Re: On partitioning

Amit Langote <langote_amit_f8@lab.ntt.co.jp>

From: "Amit Langote" <Langote_Amit_f8@lab.ntt.co.jp>
To: "'Robert Haas'" <robertmhaas@gmail.com>, "'Amit Kapila'" <amit.kapila16@gmail.com>
Cc: "'Andres Freund'" <andres@2ndquadrant.com>, "'Alvaro Herrera'" <alvherre@2ndquadrant.com>, "'Bruce Momjian'" <bruce@momjian.us>, "'Pg Hackers'" <pgsql-hackers@postgresql.org>
Date: 2014-12-09T02:38:05Z
Lists: pgsql-hackers
> From: Robert Haas [mailto:robertmhaas@gmail.com]
> On Sat, Dec 6, 2014 at 2:59 AM, Amit Kapila <amit.kapila16@gmail.com>
> wrote:
> >> I guess you could list or hash partition on multiple columns, too.
> >
> > How would you distinguish values in list partition for multiple
> > columns?

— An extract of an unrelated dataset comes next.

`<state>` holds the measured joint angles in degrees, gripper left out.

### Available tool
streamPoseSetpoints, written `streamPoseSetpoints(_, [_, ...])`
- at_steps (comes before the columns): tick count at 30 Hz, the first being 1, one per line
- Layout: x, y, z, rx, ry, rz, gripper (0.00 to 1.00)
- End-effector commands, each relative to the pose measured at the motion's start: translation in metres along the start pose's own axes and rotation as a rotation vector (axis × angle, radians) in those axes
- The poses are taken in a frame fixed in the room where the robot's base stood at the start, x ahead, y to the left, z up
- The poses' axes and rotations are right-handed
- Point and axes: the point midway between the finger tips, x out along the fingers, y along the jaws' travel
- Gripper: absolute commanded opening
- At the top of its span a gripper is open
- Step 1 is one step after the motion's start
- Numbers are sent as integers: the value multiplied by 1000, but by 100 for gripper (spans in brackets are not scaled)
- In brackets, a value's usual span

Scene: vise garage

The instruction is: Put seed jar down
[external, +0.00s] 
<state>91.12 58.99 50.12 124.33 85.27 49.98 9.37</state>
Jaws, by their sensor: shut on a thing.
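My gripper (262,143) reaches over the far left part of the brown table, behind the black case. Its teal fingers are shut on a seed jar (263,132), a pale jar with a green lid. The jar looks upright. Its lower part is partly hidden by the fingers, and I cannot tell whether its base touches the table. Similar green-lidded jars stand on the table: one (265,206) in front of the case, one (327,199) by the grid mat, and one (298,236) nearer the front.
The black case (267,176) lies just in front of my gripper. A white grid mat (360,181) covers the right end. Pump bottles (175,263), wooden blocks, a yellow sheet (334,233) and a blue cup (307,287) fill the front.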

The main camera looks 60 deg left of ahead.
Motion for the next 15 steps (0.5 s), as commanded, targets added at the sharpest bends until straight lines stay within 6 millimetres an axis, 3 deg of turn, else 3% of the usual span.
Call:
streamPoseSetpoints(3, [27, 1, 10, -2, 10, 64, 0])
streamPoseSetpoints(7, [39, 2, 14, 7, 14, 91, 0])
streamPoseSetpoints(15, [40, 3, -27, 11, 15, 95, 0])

I mean for range partition, we are sure there will
> > be either one value for each column, but for list it could
> > be multiple and not fixed for each partition, so I think it will not
> > be easy to support the multicolumn partition key for list
> > partitions.
> 
> I don't understand.  If you want to range partition on columns (a, b),
> you say that, say, tuples with (a, b) values less than (100, 200) go
> here and the rest go elsewhere.  For list partitioning, you say that,
> say, tuples with (a, b) values of EXACTLY (100, 200) go here and the
> rest go elsewhere.  I'm not sure how useful that is but it's not
> illogical.
> 

In case of list partitioning, 100 and 200 would respectively be one of the values in lists of allowed values for a and b. I thought his concern is whether this "list of values for each column in partkey" is as convenient to store and manipulate as range partvalues.